When I noticed Isa 49:7 was not listed in this brother’s fine work charting Messiah’s rejection, particularly by His own nation (see below link), I immediately suspected that it has suffered the same fate in translation as Isa 49:5. I knew it would only take a slight pluralizing of the singular, or some such adroit, ever so slight (perhaps even technically permissible) alteration, to obscure entirely the import and implication, so not surprised (see comparison of translations in below link).
If I didn’t know how much it pleases the Lord, and is even commanded, to show Messiah’s fulfillment of the OT prophecies, I would look for some other source of apologetic to convince Jews, such as love, NT revelation just on its own, or martyrdom, etc., because “the devil is in the details” of almost every significant translation question as well as in everything else. In fact, one invariably finds he’s already, long since, been on the job fixing everything up before you even get there.
All goes to convince me even further, that for all the mockery and dismissal it receives from the academic community, it’s so amazing how often the KJV gets it right, not just in Daniel but on messianic prophecy, especially in the delicate nuances of translation that militate against what I’m almost tempted to call a cover up (try seeing how that suggestion flies).

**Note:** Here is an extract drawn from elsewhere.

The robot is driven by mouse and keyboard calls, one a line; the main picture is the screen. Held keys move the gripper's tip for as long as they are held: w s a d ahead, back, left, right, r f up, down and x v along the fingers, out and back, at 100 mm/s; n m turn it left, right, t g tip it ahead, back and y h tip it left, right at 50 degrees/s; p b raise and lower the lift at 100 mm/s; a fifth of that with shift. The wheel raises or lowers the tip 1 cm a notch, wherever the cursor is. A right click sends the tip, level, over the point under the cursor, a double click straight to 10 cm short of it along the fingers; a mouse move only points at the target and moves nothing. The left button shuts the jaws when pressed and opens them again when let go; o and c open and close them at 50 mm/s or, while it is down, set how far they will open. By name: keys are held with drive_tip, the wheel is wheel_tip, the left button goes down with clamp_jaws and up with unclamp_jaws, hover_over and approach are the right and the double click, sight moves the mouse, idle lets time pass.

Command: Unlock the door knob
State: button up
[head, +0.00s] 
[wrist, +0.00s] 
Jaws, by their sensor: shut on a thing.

Quite convinced personally that God chose a particular translation, or at least a particular history of manuscript transmission (the martyr’s bible) to marvelously preserve against the odds. From the looks of it, He has pretty much let men have their way with some of the others that do not seem to demonstrate such marvelous preservation. Don’t tell anyone I said that, though; it wouldn’t be any use for them to know more of my unscholarly, unjustifiable dogmatism. 🙂 For sure, this war of words won’t be won by anything less than a mighty anointing, appropriately, a corporate anointing.